Dans cette effusion médiatique post-second tour, Scotchés prend du recul et se penche sur la campagne présidentielle sur notre petit écran. En effet, aujourd’hui la télévision continue d’être un média de masse incontestable, et ce malgré la montée en puissance d’internet, comme en témoignent les audiences des deux débats de ce premier tour. Les téléspectateurs ne semblent donc pas déserter leur poste de télé en période électorale, qui apparaît donc comme un outil important pour choisir son candidat. Scotchés s’interroge sur comment le média télé aborde la campagne présidentielle.
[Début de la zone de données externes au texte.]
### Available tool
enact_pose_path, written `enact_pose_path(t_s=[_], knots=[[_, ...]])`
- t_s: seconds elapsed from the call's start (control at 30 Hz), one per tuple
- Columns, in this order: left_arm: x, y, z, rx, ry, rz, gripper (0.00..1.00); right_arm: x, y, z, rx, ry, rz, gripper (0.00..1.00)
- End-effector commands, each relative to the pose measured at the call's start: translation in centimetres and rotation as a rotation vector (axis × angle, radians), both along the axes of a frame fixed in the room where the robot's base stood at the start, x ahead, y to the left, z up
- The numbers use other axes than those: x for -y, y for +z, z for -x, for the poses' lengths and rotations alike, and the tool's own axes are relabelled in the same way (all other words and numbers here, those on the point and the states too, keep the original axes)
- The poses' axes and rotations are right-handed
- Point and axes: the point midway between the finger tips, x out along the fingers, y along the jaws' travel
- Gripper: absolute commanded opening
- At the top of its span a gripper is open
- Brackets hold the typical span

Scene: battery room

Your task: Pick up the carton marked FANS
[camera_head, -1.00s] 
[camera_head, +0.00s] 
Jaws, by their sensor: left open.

La télévision permet-elle réellement le débat d’idées ? Les émissions parviennent-elle à enrichir le débat ou ne font-elles que l’appauvrir ? Permettent-elles de mettre en lumière la position, les idées de chaque candidat ? Au contraire, sommes-nous finalement tombés dans l’ère du « cirque politique » ? Ou ne serait-ce pas tout cela à la fois ? Autant de questions se posent en analysant certaines émissions diffusées à l’occasion de ces présidentielles, pour notre plus grand plaisir… ou pas.

L’homme ou les idées ?

Etant donné le niveau de cette campagne, décrite par certains comme « la pire campagne présidentielle » qu’on ait connu, comment s’est positionnée notre télé ? « Les affaires » ayant monopolisé les discussions et ayant pris l’ascendant sur l’étude approfondie des programmes, la télévision a-t-elle réellement réussi à contribuer au débat d’idées ? En effet, depuis quelques années maintenant, la télé-réalité semble s’être élargie au champ du politique. Cette « télé-réalité du politique » s’est illustrée de manière très frontale avec la controversée Une ambition intime, qui a beaucoup agité le monde médiatique, et notamment les réseaux sociaux.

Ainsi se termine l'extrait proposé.